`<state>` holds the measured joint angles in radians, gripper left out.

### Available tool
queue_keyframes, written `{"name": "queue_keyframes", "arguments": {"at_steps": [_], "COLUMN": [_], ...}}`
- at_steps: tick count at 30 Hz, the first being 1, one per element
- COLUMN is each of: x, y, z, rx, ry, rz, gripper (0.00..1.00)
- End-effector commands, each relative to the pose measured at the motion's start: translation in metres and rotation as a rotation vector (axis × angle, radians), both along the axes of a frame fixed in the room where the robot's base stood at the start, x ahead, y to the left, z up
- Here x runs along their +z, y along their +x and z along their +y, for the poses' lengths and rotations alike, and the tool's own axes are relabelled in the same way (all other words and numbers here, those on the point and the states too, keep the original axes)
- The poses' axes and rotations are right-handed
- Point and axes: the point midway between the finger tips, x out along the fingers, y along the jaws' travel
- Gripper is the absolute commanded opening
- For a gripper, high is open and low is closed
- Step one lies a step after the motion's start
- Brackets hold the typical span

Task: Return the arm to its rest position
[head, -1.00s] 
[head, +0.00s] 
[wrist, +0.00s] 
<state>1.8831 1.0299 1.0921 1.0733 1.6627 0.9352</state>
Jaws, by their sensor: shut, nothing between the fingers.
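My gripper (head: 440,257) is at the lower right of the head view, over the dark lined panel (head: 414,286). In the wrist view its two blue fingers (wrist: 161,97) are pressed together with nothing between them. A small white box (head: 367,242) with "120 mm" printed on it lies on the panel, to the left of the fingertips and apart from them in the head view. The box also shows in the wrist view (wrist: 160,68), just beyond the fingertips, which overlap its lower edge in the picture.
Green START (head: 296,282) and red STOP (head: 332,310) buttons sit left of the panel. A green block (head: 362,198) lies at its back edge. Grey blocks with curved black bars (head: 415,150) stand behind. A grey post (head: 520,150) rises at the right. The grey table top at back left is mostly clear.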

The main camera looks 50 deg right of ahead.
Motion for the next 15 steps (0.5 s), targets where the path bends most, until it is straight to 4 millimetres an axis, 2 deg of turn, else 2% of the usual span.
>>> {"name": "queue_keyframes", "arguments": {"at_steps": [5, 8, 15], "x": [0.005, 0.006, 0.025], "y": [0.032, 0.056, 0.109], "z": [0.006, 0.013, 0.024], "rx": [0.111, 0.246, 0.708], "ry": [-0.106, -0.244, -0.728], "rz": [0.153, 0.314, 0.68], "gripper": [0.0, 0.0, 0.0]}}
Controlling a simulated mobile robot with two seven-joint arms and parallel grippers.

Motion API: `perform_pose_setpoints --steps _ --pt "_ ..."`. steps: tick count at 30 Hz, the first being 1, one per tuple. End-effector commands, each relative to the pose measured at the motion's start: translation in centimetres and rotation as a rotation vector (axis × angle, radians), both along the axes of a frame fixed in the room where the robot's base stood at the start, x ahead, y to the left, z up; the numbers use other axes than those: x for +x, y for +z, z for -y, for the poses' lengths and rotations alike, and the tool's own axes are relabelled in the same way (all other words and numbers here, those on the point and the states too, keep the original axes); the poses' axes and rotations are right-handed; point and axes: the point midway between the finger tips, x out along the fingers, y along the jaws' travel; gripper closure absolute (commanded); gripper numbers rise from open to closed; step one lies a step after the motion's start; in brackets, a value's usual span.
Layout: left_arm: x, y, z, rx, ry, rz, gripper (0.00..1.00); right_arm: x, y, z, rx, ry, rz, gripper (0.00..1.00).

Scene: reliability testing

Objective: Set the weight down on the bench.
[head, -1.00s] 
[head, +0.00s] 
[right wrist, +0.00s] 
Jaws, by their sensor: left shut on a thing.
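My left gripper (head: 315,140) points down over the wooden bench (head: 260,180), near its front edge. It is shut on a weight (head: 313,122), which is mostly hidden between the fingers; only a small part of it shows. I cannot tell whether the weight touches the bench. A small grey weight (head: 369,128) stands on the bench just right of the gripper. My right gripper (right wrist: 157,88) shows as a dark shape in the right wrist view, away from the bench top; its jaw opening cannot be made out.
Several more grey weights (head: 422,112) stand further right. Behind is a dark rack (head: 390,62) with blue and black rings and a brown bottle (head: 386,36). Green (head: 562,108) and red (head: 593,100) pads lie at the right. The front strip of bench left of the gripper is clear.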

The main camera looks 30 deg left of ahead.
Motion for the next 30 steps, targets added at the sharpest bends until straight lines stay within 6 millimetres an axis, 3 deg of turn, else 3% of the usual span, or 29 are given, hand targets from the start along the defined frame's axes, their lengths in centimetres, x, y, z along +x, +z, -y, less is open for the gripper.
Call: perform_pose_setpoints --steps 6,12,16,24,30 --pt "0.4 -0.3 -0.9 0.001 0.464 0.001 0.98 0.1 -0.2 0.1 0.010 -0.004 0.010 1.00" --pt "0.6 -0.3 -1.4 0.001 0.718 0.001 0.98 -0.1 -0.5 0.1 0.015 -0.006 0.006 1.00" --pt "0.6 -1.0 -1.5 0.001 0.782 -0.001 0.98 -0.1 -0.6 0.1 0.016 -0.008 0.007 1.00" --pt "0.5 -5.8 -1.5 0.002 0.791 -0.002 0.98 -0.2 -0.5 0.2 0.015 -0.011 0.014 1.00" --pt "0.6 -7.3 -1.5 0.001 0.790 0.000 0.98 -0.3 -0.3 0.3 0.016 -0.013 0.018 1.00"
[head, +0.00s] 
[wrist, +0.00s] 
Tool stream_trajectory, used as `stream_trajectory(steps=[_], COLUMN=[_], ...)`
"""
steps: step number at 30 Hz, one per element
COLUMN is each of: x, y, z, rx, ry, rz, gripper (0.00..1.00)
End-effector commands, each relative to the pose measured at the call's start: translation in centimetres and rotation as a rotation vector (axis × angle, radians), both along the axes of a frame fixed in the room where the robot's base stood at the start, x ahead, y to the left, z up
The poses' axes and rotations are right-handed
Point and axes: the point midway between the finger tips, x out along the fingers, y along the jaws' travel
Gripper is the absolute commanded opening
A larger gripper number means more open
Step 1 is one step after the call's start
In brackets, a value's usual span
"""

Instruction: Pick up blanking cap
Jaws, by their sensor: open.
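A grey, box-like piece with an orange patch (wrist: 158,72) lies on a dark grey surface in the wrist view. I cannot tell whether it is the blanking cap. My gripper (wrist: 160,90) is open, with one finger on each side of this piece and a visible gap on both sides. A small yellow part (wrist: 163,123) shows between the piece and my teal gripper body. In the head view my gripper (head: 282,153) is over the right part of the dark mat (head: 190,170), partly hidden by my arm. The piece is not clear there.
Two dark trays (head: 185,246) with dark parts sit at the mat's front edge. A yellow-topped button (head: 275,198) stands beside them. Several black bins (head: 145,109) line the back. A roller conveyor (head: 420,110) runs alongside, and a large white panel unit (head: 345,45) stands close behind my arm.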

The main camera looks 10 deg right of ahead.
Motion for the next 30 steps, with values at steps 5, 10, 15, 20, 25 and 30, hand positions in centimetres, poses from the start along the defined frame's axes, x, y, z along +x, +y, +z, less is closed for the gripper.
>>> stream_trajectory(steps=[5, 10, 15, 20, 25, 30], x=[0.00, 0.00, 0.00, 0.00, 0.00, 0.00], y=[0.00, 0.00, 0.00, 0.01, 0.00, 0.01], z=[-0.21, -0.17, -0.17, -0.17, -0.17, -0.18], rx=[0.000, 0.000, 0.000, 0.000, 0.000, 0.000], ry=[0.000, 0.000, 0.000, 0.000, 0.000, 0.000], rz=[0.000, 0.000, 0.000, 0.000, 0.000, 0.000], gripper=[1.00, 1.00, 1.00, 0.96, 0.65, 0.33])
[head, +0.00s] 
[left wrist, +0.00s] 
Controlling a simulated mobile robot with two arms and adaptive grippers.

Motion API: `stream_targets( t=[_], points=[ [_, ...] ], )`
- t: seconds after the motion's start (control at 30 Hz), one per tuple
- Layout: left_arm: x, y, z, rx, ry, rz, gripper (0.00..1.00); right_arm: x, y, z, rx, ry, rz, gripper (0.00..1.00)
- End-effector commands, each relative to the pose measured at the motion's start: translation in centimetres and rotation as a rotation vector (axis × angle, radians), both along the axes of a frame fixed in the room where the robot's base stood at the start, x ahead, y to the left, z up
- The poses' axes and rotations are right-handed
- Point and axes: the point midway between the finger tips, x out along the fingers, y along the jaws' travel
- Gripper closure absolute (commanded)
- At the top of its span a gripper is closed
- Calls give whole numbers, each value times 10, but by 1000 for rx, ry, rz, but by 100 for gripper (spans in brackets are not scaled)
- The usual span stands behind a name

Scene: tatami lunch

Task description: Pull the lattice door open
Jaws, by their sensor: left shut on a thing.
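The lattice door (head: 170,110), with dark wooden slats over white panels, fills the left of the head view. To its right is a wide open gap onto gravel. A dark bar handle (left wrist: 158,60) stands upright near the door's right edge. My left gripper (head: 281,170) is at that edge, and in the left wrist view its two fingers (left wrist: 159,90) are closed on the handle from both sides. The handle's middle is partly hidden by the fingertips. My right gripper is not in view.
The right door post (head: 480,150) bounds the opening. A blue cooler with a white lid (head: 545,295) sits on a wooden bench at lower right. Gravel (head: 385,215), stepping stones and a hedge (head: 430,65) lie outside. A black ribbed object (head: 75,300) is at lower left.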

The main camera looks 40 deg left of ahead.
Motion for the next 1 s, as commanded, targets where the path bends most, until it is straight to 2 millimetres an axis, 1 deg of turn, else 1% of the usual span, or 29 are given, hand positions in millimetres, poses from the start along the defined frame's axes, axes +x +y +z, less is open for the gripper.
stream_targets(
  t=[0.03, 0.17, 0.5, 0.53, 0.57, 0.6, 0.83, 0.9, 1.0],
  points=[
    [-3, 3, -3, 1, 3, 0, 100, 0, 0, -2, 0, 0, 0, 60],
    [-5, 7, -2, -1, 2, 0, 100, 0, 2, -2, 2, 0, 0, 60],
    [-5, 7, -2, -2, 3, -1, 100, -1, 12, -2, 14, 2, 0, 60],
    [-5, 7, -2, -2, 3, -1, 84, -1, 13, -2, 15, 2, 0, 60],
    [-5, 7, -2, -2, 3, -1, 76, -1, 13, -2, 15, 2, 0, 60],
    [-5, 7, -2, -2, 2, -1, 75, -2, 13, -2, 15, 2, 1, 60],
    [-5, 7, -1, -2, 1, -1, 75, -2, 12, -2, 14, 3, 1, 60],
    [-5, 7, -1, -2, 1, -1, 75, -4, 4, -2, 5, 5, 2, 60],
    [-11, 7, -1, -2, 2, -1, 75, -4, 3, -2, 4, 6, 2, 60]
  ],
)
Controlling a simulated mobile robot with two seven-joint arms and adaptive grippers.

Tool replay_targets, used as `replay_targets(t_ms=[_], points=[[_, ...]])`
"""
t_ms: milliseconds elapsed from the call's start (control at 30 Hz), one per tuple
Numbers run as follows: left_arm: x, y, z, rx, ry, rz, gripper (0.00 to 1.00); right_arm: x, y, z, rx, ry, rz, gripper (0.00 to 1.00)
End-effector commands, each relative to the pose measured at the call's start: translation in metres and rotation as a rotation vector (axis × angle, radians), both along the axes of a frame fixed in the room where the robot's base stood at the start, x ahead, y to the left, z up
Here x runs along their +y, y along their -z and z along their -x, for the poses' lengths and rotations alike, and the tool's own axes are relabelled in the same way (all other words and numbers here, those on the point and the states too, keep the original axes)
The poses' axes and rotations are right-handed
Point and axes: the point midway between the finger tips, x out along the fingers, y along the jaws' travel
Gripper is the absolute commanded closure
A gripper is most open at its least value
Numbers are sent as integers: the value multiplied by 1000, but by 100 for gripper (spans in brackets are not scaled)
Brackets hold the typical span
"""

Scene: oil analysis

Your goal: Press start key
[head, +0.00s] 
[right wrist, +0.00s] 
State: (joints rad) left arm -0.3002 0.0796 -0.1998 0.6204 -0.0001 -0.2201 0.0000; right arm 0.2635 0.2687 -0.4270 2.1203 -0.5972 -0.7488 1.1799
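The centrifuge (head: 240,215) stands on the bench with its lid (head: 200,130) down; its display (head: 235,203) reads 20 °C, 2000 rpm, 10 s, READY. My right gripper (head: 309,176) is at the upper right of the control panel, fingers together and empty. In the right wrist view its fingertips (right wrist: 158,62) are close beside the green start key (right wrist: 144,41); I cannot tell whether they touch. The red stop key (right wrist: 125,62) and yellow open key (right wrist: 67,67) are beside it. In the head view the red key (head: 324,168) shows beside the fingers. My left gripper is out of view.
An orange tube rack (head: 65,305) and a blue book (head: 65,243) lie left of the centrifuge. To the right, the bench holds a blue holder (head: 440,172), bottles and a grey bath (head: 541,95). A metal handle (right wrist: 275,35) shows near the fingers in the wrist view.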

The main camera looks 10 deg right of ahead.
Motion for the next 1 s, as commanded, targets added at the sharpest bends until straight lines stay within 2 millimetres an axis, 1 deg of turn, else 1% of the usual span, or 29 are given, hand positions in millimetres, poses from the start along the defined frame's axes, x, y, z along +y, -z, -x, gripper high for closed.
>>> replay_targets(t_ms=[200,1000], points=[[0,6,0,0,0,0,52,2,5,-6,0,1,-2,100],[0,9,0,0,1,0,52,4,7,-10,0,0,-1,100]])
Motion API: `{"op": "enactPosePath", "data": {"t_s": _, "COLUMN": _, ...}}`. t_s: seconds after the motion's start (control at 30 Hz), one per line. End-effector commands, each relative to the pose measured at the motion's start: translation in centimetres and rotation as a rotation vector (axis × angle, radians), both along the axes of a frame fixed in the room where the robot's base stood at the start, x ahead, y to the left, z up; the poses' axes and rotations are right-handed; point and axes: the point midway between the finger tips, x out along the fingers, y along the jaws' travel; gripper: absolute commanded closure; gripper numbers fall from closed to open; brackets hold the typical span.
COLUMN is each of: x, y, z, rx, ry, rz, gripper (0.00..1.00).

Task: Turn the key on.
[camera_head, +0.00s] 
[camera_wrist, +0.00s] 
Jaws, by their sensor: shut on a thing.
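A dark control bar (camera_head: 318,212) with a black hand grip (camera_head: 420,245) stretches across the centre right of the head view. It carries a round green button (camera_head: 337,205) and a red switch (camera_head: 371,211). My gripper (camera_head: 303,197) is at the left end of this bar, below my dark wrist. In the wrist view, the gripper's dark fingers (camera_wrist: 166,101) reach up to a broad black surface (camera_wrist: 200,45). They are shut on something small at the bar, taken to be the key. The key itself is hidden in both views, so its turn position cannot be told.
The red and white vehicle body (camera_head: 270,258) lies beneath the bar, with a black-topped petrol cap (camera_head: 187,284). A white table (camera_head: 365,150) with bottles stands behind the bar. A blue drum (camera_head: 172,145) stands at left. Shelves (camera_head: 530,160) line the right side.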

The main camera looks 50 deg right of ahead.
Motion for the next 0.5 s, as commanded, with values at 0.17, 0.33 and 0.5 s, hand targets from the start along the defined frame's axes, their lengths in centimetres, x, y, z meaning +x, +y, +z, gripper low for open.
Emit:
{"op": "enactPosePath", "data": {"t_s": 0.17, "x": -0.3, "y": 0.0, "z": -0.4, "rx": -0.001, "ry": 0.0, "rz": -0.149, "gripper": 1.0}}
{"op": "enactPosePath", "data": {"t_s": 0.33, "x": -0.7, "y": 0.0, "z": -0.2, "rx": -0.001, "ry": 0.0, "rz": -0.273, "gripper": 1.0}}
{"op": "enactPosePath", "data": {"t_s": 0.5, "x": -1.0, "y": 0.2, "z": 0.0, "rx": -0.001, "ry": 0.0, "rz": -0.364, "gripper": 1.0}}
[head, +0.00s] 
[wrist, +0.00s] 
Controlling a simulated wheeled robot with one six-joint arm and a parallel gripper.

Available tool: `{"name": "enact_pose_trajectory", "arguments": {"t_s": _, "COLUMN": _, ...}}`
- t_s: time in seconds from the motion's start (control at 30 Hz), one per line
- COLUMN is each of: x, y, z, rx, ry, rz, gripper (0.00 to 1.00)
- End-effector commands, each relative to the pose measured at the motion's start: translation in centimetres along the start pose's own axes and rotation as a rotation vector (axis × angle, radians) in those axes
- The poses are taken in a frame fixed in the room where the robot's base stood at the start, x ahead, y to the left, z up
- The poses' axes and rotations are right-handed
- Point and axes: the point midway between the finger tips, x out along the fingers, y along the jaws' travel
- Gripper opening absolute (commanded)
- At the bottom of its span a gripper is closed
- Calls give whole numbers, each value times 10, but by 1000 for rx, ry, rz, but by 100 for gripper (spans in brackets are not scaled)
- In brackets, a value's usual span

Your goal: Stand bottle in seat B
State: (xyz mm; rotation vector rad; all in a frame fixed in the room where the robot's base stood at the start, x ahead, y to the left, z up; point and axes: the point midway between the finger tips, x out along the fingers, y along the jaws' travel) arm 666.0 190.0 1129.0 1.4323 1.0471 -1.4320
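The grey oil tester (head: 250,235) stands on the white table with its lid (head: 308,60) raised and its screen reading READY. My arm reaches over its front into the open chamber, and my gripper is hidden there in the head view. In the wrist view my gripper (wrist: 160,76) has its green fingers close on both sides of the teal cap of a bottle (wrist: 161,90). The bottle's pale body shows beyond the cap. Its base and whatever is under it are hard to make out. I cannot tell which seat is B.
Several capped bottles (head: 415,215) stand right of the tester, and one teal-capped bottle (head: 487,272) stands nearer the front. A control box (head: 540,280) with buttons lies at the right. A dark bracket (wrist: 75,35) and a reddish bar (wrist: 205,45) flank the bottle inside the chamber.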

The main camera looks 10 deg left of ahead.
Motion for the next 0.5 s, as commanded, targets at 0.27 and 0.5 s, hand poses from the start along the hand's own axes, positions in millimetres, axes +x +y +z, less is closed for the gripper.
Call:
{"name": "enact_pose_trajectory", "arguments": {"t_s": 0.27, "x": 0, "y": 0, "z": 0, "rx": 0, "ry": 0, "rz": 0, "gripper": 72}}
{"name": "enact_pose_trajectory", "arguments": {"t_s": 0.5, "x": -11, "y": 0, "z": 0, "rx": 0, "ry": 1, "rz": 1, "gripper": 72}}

■ ■ ■ ■ ■

Given instruction » Working from the material above, state how many lines contain "mobile"; give only the number.

Answer for the task » 3